In some ways, it’s a shame that a proper Vanity 6 version of “Velvet Kitty Cat” hasn’t seen the light of day: It has all the makings of a strong tune for the group, right down to its faux-Farfisa keyboard line straight out of “Bite the Beat.” But there’s no evidence that the song made it to the overdub stage; even Tudahl, the presiding expert on Prince’s mid-’80s studio sessions, doesn’t know if Moonsie ever recorded vocals. And in any case, I kind of like Prince’s guide vocal, perfunctory as it may be: His understated lower register pairs well with the string-like synth line and bluesy lead guitar, as sleek and curvy as a playful cat’s tail. The gearheads among us may also be interested to know that “Velvet Kitty Cat” is a rare–possibly even the only–example of Prince using a Roland TR-606 drum machine, rather than his customary Linn LM-1.

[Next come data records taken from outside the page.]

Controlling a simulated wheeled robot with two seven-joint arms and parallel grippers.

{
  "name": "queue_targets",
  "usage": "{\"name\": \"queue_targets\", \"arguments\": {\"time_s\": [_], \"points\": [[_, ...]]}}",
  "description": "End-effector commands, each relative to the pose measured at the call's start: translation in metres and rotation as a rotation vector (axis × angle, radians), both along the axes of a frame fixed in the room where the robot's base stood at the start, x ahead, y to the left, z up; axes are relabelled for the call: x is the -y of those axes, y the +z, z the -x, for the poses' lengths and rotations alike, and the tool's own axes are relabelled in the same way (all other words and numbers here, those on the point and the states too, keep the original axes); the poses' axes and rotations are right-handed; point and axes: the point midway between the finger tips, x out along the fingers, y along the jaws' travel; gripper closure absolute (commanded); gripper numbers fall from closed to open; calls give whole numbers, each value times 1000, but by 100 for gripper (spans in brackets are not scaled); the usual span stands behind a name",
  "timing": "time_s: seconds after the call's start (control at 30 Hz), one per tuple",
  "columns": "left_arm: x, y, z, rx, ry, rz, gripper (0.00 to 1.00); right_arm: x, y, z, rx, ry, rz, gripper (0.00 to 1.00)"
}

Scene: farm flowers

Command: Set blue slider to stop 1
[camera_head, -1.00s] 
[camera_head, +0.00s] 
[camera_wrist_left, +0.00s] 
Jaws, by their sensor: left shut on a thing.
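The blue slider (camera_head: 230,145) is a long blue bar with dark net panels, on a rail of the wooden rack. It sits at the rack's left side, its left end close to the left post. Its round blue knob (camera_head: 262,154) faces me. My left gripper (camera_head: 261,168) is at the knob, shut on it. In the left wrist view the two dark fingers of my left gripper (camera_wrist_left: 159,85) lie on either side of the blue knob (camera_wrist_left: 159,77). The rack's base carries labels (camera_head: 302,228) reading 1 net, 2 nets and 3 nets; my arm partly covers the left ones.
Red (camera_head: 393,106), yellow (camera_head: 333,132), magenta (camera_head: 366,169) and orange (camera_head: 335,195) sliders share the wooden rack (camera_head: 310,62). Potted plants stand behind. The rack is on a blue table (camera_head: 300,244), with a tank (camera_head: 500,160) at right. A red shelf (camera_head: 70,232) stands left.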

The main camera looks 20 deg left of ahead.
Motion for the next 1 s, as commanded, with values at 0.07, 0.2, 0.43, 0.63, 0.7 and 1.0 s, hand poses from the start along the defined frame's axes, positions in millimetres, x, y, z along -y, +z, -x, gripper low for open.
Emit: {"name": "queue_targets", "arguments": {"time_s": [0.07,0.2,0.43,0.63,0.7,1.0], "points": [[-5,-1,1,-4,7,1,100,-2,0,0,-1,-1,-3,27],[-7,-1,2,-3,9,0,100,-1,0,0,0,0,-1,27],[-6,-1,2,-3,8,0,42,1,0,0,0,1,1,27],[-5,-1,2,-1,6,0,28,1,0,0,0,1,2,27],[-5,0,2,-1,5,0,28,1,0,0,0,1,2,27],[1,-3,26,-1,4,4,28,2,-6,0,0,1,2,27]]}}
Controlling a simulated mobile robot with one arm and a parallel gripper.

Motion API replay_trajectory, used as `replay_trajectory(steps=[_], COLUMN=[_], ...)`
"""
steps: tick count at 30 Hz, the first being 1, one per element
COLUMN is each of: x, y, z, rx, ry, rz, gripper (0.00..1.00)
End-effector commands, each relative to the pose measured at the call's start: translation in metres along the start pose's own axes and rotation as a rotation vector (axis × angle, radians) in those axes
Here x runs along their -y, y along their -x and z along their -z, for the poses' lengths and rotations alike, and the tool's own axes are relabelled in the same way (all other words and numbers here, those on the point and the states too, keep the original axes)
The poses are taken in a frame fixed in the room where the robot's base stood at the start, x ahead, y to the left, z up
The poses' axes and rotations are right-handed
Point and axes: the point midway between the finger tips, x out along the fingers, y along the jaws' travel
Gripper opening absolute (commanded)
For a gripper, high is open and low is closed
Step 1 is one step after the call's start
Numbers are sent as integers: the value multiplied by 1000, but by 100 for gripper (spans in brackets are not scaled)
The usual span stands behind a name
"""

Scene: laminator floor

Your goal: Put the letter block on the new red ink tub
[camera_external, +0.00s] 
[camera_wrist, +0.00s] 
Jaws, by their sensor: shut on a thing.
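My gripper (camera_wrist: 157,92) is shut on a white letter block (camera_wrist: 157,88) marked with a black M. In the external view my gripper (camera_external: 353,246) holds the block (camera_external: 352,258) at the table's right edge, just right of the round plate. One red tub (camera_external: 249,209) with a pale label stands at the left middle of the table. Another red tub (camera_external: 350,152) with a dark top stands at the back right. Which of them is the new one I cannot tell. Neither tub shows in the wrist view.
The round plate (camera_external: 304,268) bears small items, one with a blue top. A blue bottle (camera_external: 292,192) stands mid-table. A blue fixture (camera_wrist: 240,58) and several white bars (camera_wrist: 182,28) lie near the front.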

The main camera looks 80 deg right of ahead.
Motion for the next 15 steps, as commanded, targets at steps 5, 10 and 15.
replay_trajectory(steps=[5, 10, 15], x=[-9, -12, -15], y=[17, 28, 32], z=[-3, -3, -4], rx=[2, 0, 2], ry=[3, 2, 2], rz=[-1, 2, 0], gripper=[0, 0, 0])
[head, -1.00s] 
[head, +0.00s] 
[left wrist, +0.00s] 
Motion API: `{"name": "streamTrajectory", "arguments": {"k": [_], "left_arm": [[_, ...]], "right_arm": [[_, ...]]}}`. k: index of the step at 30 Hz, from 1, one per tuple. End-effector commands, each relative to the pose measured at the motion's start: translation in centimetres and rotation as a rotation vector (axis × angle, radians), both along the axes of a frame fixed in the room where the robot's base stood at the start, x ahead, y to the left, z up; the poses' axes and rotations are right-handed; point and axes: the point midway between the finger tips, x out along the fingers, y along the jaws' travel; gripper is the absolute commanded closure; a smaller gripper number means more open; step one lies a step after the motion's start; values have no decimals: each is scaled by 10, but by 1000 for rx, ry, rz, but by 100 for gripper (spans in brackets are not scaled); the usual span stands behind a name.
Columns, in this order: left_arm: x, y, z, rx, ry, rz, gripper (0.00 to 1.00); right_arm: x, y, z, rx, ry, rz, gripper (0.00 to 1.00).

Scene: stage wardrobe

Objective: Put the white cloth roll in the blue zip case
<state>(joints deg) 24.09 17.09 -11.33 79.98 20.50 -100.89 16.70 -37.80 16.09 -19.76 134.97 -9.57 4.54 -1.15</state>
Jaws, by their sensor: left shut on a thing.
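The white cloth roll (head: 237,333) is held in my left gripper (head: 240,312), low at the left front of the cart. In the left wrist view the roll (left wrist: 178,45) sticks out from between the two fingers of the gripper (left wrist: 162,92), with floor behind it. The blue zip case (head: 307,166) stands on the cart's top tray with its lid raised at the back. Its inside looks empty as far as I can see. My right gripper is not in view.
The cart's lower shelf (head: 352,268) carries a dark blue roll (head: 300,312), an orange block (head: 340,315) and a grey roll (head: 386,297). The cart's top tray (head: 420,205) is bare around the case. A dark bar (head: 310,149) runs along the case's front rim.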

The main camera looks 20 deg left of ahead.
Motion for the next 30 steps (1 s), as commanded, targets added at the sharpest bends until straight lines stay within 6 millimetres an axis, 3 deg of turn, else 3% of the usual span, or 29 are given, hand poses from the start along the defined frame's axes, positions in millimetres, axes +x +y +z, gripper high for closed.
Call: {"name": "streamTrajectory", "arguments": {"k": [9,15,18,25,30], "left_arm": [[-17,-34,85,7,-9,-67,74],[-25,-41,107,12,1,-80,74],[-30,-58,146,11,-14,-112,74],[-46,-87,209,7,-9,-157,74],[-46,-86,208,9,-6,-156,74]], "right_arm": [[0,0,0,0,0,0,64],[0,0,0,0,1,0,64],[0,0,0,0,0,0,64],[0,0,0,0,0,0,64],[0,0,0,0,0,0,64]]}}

Other than that, the only thing we know is that “Velvet Kitty Cat” was considered for the second Vanity 6 album–and then, when that failed to come to fruition, for the one and only LP by their successor group Apollonia 6. Tudahl also notes that Prince took another stab at the track in April 1985–months after Vanity and Apollonia 6 had run their course–with new lyrics and more of a rockabilly feel (Tudahl 2018 74). I may be the lone voice in the wilderness on this, but I’d love for that version to get a proper release as well: maybe if the long-rumored Super Deluxe Edition of Parade ever comes to fruition. This cute little bit of fluff may not have had nine lives, but if you ask me, it still deserves a good home.